— start Data —
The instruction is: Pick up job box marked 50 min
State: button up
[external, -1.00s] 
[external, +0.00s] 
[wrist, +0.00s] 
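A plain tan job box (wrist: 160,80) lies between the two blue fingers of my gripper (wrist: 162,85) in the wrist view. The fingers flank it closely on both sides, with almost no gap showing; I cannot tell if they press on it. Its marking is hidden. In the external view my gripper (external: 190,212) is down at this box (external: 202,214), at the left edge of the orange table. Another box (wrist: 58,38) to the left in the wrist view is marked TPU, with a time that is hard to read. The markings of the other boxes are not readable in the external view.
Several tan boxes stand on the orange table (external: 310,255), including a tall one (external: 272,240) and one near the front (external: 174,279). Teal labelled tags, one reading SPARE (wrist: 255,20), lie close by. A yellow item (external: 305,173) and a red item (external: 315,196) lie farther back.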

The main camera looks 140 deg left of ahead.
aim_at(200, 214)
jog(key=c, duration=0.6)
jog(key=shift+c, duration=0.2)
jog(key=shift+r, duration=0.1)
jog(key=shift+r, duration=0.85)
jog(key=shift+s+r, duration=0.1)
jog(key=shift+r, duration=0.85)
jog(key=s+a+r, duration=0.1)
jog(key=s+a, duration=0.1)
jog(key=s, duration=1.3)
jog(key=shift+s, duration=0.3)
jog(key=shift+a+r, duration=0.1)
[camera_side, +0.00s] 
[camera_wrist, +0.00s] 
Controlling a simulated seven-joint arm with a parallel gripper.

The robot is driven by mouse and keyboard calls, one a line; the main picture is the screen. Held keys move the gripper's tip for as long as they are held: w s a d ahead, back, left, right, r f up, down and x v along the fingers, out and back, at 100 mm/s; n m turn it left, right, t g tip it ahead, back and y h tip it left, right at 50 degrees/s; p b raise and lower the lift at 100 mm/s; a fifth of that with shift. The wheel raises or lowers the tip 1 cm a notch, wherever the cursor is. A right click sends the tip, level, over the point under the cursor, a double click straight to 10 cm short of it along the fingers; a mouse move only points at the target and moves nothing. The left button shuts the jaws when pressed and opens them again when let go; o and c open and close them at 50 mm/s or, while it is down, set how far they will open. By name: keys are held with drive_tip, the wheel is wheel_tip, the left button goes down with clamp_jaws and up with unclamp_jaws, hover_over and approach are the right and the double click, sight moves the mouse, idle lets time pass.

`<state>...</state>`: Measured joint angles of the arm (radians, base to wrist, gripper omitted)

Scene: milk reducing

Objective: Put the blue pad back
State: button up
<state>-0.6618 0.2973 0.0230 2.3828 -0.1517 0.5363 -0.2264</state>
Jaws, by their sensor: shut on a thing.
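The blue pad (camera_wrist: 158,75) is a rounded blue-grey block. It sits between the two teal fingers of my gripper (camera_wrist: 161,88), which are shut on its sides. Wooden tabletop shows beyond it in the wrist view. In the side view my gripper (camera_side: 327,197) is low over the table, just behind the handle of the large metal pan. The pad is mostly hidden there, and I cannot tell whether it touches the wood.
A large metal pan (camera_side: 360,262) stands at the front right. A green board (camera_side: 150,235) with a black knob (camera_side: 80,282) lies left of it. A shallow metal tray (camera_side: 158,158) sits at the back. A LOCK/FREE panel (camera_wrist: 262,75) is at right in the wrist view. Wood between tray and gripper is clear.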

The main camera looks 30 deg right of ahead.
— end Data —
** Required work **
Set every line of the listing down word for word.

** Solution for this problem **
The instruction is: Pick up job box marked 50 min
State: button up
[external, -1.00s] 
[external, +0.00s] 
[wrist, +0.00s] 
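A plain tan job box (wrist: 160,80) lies between the two blue fingers of my gripper (wrist: 162,85) in the wrist view. The fingers flank it closely on both sides, with almost no gap showing; I cannot tell if they press on it. Its marking is hidden. In the external view my gripper (external: 190,212) is down at this box (external: 202,214), at the left edge of the orange table. Another box (wrist: 58,38) to the left in the wrist view is marked TPU, with a time that is hard to read. The markings of the other boxes are not readable in the external view.
Several tan boxes stand on the orange table (external: 310,255), including a tall one (external: 272,240) and one near the front (external: 174,279). Teal labelled tags, one reading SPARE (wrist: 255,20), lie close by. A yellow item (external: 305,173) and a red item (external: 315,196) lie farther back.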

The main camera looks 140 deg left of ahead.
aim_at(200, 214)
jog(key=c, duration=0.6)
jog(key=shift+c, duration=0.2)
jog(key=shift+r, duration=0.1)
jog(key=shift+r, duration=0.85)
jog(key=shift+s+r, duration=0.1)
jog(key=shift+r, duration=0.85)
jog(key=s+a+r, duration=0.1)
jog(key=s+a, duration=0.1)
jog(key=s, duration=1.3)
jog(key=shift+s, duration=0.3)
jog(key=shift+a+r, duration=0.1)
[camera_side, +0.00s] 
[camera_wrist, +0.00s] 
Controlling a simulated seven-joint arm with a parallel gripper.

The robot is driven by mouse and keyboard calls, one a line; the main picture is the screen. Held keys move the gripper's tip for as long as they are held: w s a d ahead, back, left, right, r f up, down and x v along the fingers, out and back, at 100 mm/s; n m turn it left, right, t g tip it ahead, back and y h tip it left, right at 50 degrees/s; p b raise and lower the lift at 100 mm/s; a fifth of that with shift. The wheel raises or lowers the tip 1 cm a notch, wherever the cursor is. A right click sends the tip, level, over the point under the cursor, a double click straight to 10 cm short of it along the fingers; a mouse move only points at the target and moves nothing. The left button shuts the jaws when pressed and opens them again when let go; o and c open and close them at 50 mm/s or, while it is down, set how far they will open. By name: keys are held with drive_tip, the wheel is wheel_tip, the left button goes down with clamp_jaws and up with unclamp_jaws, hover_over and approach are the right and the double click, sight moves the mouse, idle lets time pass.

`<state>...</state>`: Measured joint angles of the arm (radians, base to wrist, gripper omitted)

Scene: milk reducing

Objective: Put the blue pad back
State: button up
<state>-0.6618 0.2973 0.0230 2.3828 -0.1517 0.5363 -0.2264</state>
Jaws, by their sensor: shut on a thing.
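The blue pad (camera_wrist: 158,75) is a rounded blue-grey block. It sits between the two teal fingers of my gripper (camera_wrist: 161,88), which are shut on its sides. Wooden tabletop shows beyond it in the wrist view. In the side view my gripper (camera_side: 327,197) is low over the table, just behind the handle of the large metal pan. The pad is mostly hidden there, and I cannot tell whether it touches the wood.
A large metal pan (camera_side: 360,262) stands at the front right. A green board (camera_side: 150,235) with a black knob (camera_side: 80,282) lies left of it. A shallow metal tray (camera_side: 158,158) sits at the back. A LOCK/FREE panel (camera_wrist: 262,75) is at right in the wrist view. Wood between tray and gripper is clear.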

The main camera looks 30 deg right of ahead.

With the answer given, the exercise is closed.